June 9, 2015 Kīlauea
Summit lava lake well below Overlook crater rim
One month ago the summit lava lake was at the rim of the Overlook crater (the small crater in the center of the photo), spilling lava onto the floor of Halemaʻumaʻu Crater (the larger crater that fills much of the photo), creating the dark flows surrounding the Overlook crater. Since that time the lava lake has dropped, associated with summit deflation, and today the lake level was about 60 meters (200 feet) below the Overlook crater rim. The stack of recent overflows is visible on the wall of the Overlook crater as the layer of dark lava atop the older, light colored lava forming the majority of the Overlook crater wall.
The photo is taken from the southeast rim of Halemaʻumaʻu Crater. The closed Halemaʻumaʻu overlook is in the upper left corner of the photo. Jaggar Museum and HVO can be seen as a small bump on the horizon in the upper right portion of the photograph.
June 4, 2015 Kīlauea
Scattered breakouts northeast of Puʻu ʻŌʻō
Scattered breakouts remain active northeast of Puʻu ʻŌʻō. On today's overflight, breakouts were active as far as 8 km (5 miles) northeast of Puʻu ʻŌʻō. Some of this activity was at the forest boundary, burning vegetation. This narrow lobe, one of several active on the flow field today, traveled over earlier Puʻu ʻŌʻō lava (light brown) to reach the forest boundary.

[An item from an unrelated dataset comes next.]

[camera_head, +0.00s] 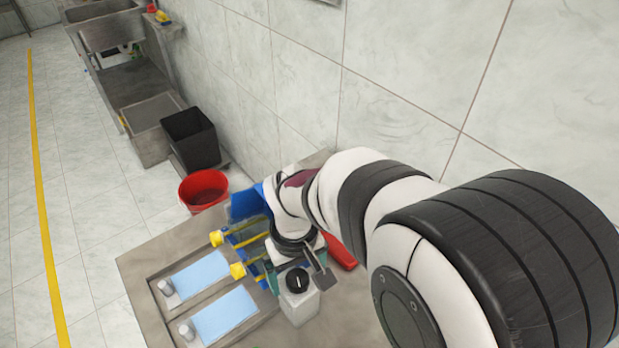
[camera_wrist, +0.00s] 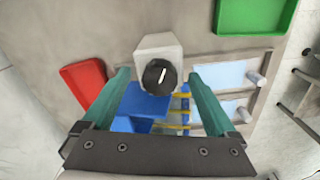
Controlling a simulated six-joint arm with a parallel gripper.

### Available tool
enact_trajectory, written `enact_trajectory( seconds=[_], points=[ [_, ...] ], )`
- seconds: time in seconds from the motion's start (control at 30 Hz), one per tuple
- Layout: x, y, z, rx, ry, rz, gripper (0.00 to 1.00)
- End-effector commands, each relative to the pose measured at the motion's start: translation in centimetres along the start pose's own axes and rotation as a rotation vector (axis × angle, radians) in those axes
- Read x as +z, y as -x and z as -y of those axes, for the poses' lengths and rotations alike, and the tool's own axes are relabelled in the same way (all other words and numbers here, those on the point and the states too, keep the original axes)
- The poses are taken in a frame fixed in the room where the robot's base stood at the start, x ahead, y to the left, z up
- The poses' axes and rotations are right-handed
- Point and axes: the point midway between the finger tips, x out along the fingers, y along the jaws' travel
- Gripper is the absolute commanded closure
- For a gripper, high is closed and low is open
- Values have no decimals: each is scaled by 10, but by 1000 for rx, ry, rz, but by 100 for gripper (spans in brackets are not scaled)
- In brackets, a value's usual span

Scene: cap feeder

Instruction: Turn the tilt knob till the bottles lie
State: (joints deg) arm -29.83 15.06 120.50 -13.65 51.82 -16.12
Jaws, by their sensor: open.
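The black round knob (camera_head: 297,280) sits on a pale grey box (camera_head: 300,306); its white pointer line runs nearly upright in the picture. In the wrist view the knob (camera_wrist: 158,76) shows between my gripper's (camera_wrist: 158,77) two teal fingers, which are spread apart and hold nothing. I cannot tell how far the fingertips are above the knob. Two pale blue flat shapes, one farther (camera_head: 200,275) and one nearer (camera_head: 225,314), lie in recesses of the bench, each with a short grey cylinder at its left end. I cannot tell surely whether these are the bottles.
Yellow rails with yellow end blocks (camera_head: 237,270) run beside the pale blue shapes. A blue bin (camera_wrist: 145,102), a red tray (camera_wrist: 82,83) and a green tray (camera_wrist: 255,16) stand around the knob box. A tiled wall (camera_head: 410,70) rises behind the bench.

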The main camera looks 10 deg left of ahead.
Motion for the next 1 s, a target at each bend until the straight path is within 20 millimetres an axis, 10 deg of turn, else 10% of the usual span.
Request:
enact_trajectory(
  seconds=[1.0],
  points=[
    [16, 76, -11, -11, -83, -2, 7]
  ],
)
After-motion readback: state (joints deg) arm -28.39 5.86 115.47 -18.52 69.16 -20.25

Activity at Puʻu ʻŌʻō remains relatively steady. This photograph looks towards the southwest, and shows outgassing from numerous areas in Puʻu ʻŌʻō crater. On the far side of the crater, the small circular pit (right of center) had a small lava pond that was too deep to see from this angle.

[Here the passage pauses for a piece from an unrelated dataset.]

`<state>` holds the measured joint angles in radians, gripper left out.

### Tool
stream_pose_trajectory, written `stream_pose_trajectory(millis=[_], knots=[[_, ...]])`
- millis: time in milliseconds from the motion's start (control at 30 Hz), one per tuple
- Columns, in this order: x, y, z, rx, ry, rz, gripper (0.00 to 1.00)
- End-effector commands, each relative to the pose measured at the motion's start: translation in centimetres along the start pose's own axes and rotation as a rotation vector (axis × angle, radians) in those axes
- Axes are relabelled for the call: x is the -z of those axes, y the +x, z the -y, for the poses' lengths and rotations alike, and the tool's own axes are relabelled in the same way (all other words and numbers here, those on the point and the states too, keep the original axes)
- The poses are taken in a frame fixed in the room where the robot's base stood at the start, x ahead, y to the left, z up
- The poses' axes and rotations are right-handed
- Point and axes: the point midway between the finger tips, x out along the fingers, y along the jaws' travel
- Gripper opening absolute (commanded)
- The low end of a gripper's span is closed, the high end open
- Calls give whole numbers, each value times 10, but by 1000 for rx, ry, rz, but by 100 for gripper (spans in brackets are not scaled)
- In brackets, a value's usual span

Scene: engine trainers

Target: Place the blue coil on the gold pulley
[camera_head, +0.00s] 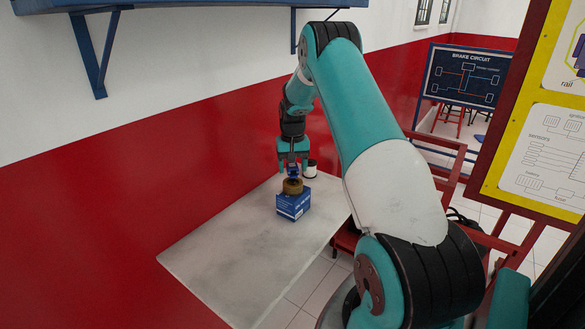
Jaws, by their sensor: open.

Left: As shown in the May 21 field photos, the small forested cone of Puʻu Kahaualeʻa has been slowly buried by flows over the past several months. All that remains today are narrow portions of the rim standing above the lava. Right: Recent lava on the June 27th flow cascaded over the overhanging rim of this collapse pit on an earlier portion of the flow field.
Summit activity continues in Halemaʻumaʻu
Left: A wide view of the northern portion of Kīlauea Caldera, on an exceptionally clear day. HVO and Jaggar Museum can be seen as the light-colored spot on the caldera rim. Mauna Loa is in the distance. Right: Halemaʻumaʻu Crater, looking west. The dark area on the crater floor consists of recent overflows from the Overlook crater. The Overlook crater is near the left edge of the photo, and a portion of the active lava lake surface can be seen below the rim.
May 21, 2015 Kīlauea
Puʻu Kahaualeʻa nearly gone; lava flow intersects old tube
Puʻu Kahaualeʻa has been buried slowly by the Puʻu ʻŌʻō eruption over the years, and the ongoing June 27th flow has nearly finished the job. The image on the left shows Puʻu Kahaualeʻa on June 30, 2014, a few days after the June 27th flow started (the ʻaʻā flow just behind the cone is from the early stages of that flow); the image on the right shows Puʻu Kahaualeʻa today (May 21, 2015) from nearly the same perspective. Only the highest parts of Puʻu Kahaualeʻa's twin craters remain.
The most distant active tip of the June 27th flow, visible at the left edge of the photo, was about 8.5 km (~5.3 miles) from Puʻu ʻŌʻō today. This lobe of the flow intersected an old lava tube earlier in the week that transported lava a short distance downslope, where it emerged from skylights to make several small isolated pads of lava (center of the photo). The view is to the southwest, so Puʻu ʻŌʻō is well off in the distance beyond the top of the photo.
May 15, 2015 Kīlauea
Kīlauea summit vent lava lake continues to drop
Kīlauea Volcano's summit lava lake continued to drop today (May 15, 2015). Measurements of the lake surface late this afternoon showed that it was 62 m (203 ft) below the top of the newly-created vent rim, a ridge (or levee) of solidified lava about 8 m (26 ft) thick that accumulated on top of the Halemaʻumaʻu Crater floor from multiple overflows of the vent during the past two weeks.
May 13, 2015 Kīlauea
Webcam images capture lava veneer falling into summit lava lake
This sequence of HVO webcam images of Kīlauea Volcano's summit vent, recorded between 1:28 and 1:32 p.m., HST, on May 12, 2015, captures the moment a section of the dark-colored "bathtub ring" (a veneer of fresh lava that coats the vent wall as the lava lake level drops) fell into the lava lake (center). The lava veneer collapse, which produced a visible cloud of rock and lava fragments, agitated the lava lake surface and exposed lighter-colored layers of older rock in the vent wall (right).
May 12, 2015 Kīlauea
Lava lake in Halemaʻumaʻu Crater drops with summit deflation
The summit lava lake in Halemaʻumaʻu Crater has dropped significantly over the past two days, as Kīlauea's summit has deflated. The dropping lava level has allowed lava veneer on the walls of the Overlook crater to fall away, clearly exposing the contact between the original rim of the Overlook crater (which is the original, pre-overflow floor of Halemaʻumaʻu Crater) and the stack of recent lava overflows. These overflows are roughly 8 meters (26 feet) thick in total.